> **INFORMATION PROVIDED**
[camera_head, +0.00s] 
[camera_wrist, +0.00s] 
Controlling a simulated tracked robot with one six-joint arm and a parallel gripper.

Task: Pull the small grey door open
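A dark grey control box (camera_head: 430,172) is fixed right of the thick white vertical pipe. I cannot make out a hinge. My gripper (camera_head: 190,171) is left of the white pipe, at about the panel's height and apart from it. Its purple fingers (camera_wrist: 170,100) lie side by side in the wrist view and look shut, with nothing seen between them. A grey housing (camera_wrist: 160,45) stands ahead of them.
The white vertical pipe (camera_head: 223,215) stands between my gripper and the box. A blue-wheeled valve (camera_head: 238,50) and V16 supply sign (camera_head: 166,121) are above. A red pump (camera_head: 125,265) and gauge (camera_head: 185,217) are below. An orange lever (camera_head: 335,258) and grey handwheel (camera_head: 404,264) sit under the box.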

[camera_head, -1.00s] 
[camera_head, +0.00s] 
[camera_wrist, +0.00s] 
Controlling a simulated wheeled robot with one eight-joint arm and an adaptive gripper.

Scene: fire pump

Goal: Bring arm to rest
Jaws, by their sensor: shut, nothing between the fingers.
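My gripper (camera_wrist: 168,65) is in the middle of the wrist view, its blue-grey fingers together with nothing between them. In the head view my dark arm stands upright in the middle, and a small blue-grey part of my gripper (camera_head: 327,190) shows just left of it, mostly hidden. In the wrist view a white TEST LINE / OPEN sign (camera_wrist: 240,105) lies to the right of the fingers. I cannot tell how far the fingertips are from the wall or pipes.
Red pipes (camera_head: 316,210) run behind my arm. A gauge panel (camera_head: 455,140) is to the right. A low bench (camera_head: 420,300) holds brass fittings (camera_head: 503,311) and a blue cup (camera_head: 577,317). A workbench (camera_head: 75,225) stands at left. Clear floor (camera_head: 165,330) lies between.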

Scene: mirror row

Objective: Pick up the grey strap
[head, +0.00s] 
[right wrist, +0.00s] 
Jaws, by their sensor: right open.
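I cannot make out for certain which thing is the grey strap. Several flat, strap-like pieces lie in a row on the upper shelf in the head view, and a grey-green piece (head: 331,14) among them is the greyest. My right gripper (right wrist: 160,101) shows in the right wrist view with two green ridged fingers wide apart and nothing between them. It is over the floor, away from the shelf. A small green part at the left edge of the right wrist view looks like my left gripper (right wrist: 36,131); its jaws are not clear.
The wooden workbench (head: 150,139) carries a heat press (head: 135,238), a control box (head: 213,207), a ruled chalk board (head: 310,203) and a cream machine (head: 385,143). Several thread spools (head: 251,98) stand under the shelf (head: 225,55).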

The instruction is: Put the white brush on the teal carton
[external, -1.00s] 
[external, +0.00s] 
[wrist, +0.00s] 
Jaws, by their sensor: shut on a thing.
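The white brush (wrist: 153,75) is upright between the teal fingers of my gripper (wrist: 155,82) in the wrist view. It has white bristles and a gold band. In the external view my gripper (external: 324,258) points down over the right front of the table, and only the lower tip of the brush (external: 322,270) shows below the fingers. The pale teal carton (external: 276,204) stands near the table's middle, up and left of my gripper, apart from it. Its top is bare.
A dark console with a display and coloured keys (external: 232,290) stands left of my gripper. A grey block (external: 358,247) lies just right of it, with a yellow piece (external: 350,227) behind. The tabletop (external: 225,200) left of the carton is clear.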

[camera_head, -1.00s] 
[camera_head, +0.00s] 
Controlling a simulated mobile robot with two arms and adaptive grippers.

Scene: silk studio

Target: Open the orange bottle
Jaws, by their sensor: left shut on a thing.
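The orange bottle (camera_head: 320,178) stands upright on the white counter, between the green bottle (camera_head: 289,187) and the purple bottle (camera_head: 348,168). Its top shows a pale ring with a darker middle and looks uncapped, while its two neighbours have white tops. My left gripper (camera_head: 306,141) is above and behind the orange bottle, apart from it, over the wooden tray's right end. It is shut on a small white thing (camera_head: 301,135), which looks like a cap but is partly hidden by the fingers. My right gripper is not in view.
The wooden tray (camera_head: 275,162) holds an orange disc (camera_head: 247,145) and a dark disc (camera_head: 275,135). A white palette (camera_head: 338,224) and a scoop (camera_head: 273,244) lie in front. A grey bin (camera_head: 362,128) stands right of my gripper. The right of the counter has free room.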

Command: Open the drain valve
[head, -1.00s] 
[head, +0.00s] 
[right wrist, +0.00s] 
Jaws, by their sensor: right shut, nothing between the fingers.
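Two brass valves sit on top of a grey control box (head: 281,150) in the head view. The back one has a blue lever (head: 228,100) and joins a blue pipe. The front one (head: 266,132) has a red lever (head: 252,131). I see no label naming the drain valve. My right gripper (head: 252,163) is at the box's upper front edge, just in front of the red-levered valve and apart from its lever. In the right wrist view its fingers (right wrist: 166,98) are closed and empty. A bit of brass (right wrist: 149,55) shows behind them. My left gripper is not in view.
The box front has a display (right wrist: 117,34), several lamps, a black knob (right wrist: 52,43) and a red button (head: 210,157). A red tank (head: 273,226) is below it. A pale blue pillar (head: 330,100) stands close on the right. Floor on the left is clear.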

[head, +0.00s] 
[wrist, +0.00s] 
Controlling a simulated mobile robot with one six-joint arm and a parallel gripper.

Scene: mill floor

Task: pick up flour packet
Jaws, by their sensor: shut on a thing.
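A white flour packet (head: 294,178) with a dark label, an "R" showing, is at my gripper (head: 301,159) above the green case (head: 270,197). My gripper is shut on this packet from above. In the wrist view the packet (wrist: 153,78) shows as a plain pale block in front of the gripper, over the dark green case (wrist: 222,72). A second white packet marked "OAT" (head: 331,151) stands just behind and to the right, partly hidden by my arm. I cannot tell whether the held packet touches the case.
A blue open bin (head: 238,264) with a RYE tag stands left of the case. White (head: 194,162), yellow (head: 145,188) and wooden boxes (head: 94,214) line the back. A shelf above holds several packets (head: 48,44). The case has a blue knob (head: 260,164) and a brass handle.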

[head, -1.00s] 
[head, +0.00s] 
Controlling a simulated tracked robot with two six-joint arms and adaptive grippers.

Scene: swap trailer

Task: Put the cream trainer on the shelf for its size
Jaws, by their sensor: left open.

> **TASK TO CARRY OUT**
Print, without alteration, the lines from the line with "Command: Open the drain valve" to the line with "Task: pick up flour packet". Include both of them, and omit every other line.

> **SOLUTION BELOW**
Command: Open the drain valve
[head, -1.00s] 
[head, +0.00s] 
[right wrist, +0.00s] 
Jaws, by their sensor: right shut, nothing between the fingers.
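Two brass valves sit on top of a grey control box (head: 281,150) in the head view. The back one has a blue lever (head: 228,100) and joins a blue pipe. The front one (head: 266,132) has a red lever (head: 252,131). I see no label naming the drain valve. My right gripper (head: 252,163) is at the box's upper front edge, just in front of the red-levered valve and apart from its lever. In the right wrist view its fingers (right wrist: 166,98) are closed and empty. A bit of brass (right wrist: 149,55) shows behind them. My left gripper is not in view.
The box front has a display (right wrist: 117,34), several lamps, a black knob (right wrist: 52,43) and a red button (head: 210,157). A red tank (head: 273,226) is below it. A pale blue pillar (head: 330,100) stands close on the right. Floor on the left is clear.

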[head, +0.00s] 
[wrist, +0.00s] 
Controlling a simulated mobile robot with one six-joint arm and a parallel gripper.

Scene: mill floor

Task: pick up flour packet

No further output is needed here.